Sing for the joy that's found in setting up the pins and knocking them down

Wednesday, February 5, 2014

Manageable Grief

I cry a little every day whether I want to or not.  Usually the tears come on their own, but if they don't, I sit down and figure out how to make it happen--maybe some pictures, listening to an old voice mail, breathing his shirts in deeply, reaching to the cool side of the bed, there are a thousand things that bring tears these days.  It's my plan to stay ahead of it.  I know it's probably a useless exercise, but it's my way of taking manageable bites out of my giant sized grief.

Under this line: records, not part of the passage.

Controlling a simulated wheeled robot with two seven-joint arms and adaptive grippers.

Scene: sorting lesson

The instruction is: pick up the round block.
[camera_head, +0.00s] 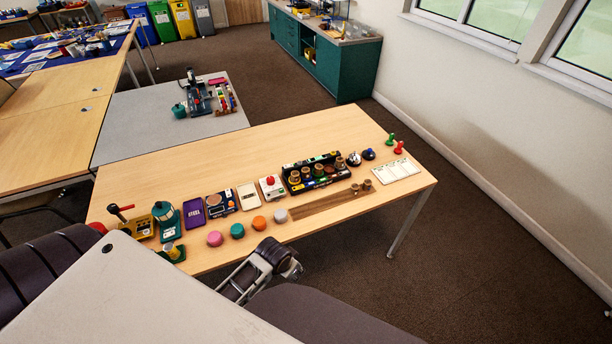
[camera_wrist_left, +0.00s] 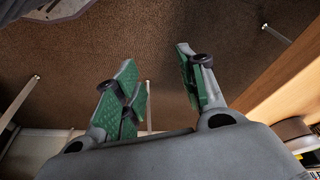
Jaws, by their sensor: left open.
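Several round blocks stand in a slanting row along the near edge of the wooden table: a pink one (camera_head: 215,238), a teal one (camera_head: 237,231), an orange one (camera_head: 259,223) and a grey one (camera_head: 281,216). Which one the task names cannot be told. My left gripper (camera_head: 291,268) is just off the table's near edge, below the grey and orange blocks in the head view. In the left wrist view its green-padded fingers (camera_wrist_left: 155,80) are apart, with only brown floor between them. No round block shows there. My right gripper is out of view.
The wooden table (camera_head: 340,208) has a black rack (camera_head: 316,172) with several pegs, a white card (camera_head: 396,169), a purple tray (camera_head: 194,213) and a teal device (camera_head: 166,220). A pale surface (camera_head: 130,300) fills the lower left.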

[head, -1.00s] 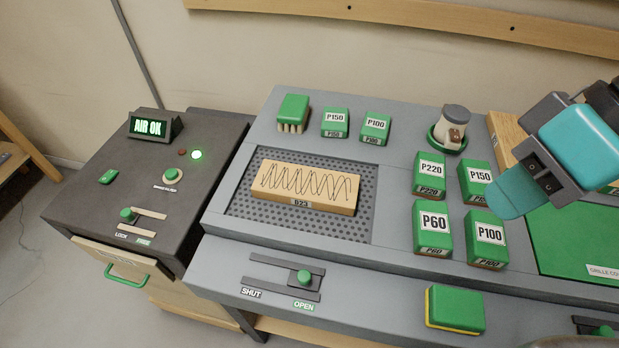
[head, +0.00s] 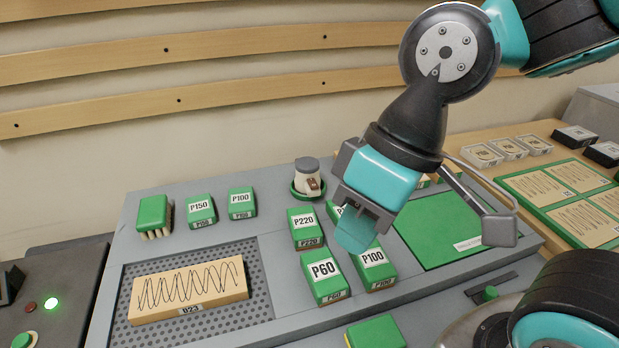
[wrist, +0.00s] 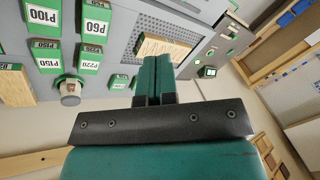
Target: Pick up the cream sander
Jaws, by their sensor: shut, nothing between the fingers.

This plan probably fits my personality.  I would like to think that I'm the type of person that would love a huge surprise party, but I'm not.  I would wonder how in the world I had missed the signs that something was being planned for me.  For me, I also enjoy the anticipation of something.  For me the planning is an important part of the whole thing.  I think that's how I felt about Eric's death before it happened.  I didn't want it to catch me off guard.  We would live an event and then I would replay it in my mind without him--not everything we did, but certainly many things.  It became a way of life.  We would do a family Christmas, I would take maybe a minute to think about the whole thing without him, make a note that I could probably survive that and then I'd move on and the thought was gone.  This mental game was usual wrapped up with the thought, "I could do it if I had to it.  It wouldn't kill me." When I admitted it to Eric he would say it was a little morbid and no doubt it definitely was.  He warned against those thoughts ruining the joy of our present life and I assured him that it really didn't.  In a strange way it probably made me very thankful that he was there in that moment and I didn't have to do things without him.

What I couldn't anticipate was the emptiness that would go along with doing these routine or sometimes wonderful things without him.  We laugh, keep it together, fool the untrained eye, but inside we all feel a little fake.  He was our compass.  We took more direction from him than I would have ever imagined.  Being able to imagine this emptiness would have crippled me, stolen my joy.  I'm thankful for those limits to my imagination over the years. 

I shed my tear today when I signed paperwork at the dentist.  There his name was, on the line right above where the well-meaning hygienist asked me to sign.  He would have never known that there was anything more than routine to him signing a silly dental consent form.  But today, it caught me off guard and gave me a perfect opportunity for a manageable bite of grief.